The scratches on the airplane window, the unfolded wing, the suspended space between two continents, above the earth and beneath the sky—they all felt like a portent, a scene pregnant with meanings I could not yet grasp at that moment. I was covered with invisible wounds, yet I spread my wings, leaving behind my homeland and flying toward the unknown.

At the airport that day, just before boarding, he was still somewhere making a phone call to her, long enough that the airline staff had to announce his name over the loudspeaker. We rushed onto the plane—a threshold between a life I knew and one I could not yet imagine, which carried me into eighteen years of solitude, reinvention, and becoming.

She—I learned of her in the very same month I received my permanent residency card, while preparing for our great move. She worked with him at the same art academy, the daughter of a man whose name could almost open any door in the city. That night, after the opening of a major exhibition they had organized together, he didn’t come home. I waited all night. The dishes I had prepared to celebrate his success were put back into the refrigerator. 

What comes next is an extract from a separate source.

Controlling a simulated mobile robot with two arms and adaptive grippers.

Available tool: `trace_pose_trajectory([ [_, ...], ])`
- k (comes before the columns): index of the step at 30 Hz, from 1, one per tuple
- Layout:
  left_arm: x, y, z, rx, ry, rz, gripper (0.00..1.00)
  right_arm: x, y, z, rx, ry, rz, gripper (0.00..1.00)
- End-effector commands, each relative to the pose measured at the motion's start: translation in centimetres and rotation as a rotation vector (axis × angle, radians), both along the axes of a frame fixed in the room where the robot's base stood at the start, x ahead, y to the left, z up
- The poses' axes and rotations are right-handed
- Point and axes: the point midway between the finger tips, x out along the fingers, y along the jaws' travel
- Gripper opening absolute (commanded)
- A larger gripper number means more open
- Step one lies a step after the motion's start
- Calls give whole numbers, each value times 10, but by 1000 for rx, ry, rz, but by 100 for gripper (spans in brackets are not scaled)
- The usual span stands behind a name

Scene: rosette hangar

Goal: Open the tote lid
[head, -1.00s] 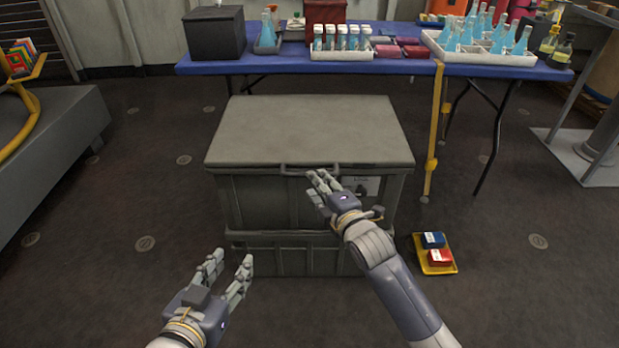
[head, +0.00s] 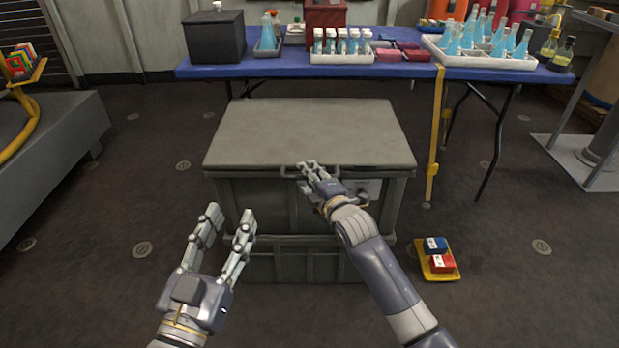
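The grey tote (head: 262,205) stands on the floor in front of the blue table, with its flat lid (head: 310,130) closed on top. A handle (head: 289,170) runs along the lid's front edge. My right gripper (head: 307,168) is at this handle, its fingertips at or very near the bar; I cannot tell whether they close on it. My left gripper (head: 226,223) is open and empty, in front of the tote's lower left part, fingers pointing up and away.
A blue table (head: 275,66) behind the tote holds a black box (head: 215,36), racks of vials and a tray of blue flasks (head: 487,58). A yellow tray (head: 438,262) with two small boxes lies on the floor right of the tote.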

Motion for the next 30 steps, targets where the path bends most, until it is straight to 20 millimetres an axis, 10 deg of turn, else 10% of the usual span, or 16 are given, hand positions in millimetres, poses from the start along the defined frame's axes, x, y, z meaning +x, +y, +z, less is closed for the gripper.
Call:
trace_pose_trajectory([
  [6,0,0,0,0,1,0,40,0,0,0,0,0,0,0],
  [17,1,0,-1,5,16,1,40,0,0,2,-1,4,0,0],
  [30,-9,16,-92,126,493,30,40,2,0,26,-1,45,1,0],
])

After I arrived in Vancouver, he helped me rent a basement room. Two weeks later, he flew back to Shanghai. I knew no one there and could barely speak any English. That winter, it snowed heavily—the first real snow I had ever seen after so many years of living in Shanghai. I walked alone around the small park beside my basement, my footprints tracing circles upon circles in the snow. A few months later, I signed the divorce papers.

From that day to this, eighteen years have passed—in the blink of an eye.